Start of Information provided
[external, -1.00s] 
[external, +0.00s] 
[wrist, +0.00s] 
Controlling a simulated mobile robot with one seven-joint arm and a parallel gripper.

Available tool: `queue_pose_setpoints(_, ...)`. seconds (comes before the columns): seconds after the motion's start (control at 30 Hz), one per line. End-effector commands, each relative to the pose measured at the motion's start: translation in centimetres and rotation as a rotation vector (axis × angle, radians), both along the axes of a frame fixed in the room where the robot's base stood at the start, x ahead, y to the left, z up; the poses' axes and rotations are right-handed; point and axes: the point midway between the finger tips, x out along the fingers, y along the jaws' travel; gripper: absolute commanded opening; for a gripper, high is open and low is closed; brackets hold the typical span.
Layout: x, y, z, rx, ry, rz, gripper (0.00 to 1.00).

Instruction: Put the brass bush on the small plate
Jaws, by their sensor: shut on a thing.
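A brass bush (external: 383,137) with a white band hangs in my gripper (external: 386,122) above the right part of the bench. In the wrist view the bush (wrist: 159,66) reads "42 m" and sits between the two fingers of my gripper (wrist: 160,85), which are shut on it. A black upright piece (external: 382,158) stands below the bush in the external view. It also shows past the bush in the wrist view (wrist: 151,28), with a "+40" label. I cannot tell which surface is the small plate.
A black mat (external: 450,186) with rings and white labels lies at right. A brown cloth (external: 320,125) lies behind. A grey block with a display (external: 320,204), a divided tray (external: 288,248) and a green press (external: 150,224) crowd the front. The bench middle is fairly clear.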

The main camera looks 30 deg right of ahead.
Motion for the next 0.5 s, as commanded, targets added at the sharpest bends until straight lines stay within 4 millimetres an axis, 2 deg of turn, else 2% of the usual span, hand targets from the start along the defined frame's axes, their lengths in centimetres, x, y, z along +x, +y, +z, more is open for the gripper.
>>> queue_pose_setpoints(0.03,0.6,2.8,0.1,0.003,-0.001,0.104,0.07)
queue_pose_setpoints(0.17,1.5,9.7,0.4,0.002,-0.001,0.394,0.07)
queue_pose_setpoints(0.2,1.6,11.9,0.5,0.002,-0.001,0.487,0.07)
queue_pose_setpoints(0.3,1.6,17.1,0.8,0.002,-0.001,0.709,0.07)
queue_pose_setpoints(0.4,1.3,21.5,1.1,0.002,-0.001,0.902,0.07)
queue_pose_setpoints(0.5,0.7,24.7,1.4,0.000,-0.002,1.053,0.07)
End of Information provided
### Instruction
Please quote the data above in full, with no line missing.

### Task answer
[external, -1.00s] 
[external, +0.00s] 
[wrist, +0.00s] 
Controlling a simulated mobile robot with one seven-joint arm and a parallel gripper.

Available tool: `queue_pose_setpoints(_, ...)`. seconds (comes before the columns): seconds after the motion's start (control at 30 Hz), one per line. End-effector commands, each relative to the pose measured at the motion's start: translation in centimetres and rotation as a rotation vector (axis × angle, radians), both along the axes of a frame fixed in the room where the robot's base stood at the start, x ahead, y to the left, z up; the poses' axes and rotations are right-handed; point and axes: the point midway between the finger tips, x out along the fingers, y along the jaws' travel; gripper: absolute commanded opening; for a gripper, high is open and low is closed; brackets hold the typical span.
Layout: x, y, z, rx, ry, rz, gripper (0.00 to 1.00).

Instruction: Put the brass bush on the small plate
Jaws, by their sensor: shut on a thing.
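A brass bush (external: 383,137) with a white band hangs in my gripper (external: 386,122) above the right part of the bench. In the wrist view the bush (wrist: 159,66) reads "42 m" and sits between the two fingers of my gripper (wrist: 160,85), which are shut on it. A black upright piece (external: 382,158) stands below the bush in the external view. It also shows past the bush in the wrist view (wrist: 151,28), with a "+40" label. I cannot tell which surface is the small plate.
A black mat (external: 450,186) with rings and white labels lies at right. A brown cloth (external: 320,125) lies behind. A grey block with a display (external: 320,204), a divided tray (external: 288,248) and a green press (external: 150,224) crowd the front. The bench middle is fairly clear.

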The main camera looks 30 deg right of ahead.
Motion for the next 0.5 s, as commanded, targets added at the sharpest bends until straight lines stay within 4 millimetres an axis, 2 deg of turn, else 2% of the usual span, hand targets from the start along the defined frame's axes, their lengths in centimetres, x, y, z along +x, +y, +z, more is open for the gripper.
>>> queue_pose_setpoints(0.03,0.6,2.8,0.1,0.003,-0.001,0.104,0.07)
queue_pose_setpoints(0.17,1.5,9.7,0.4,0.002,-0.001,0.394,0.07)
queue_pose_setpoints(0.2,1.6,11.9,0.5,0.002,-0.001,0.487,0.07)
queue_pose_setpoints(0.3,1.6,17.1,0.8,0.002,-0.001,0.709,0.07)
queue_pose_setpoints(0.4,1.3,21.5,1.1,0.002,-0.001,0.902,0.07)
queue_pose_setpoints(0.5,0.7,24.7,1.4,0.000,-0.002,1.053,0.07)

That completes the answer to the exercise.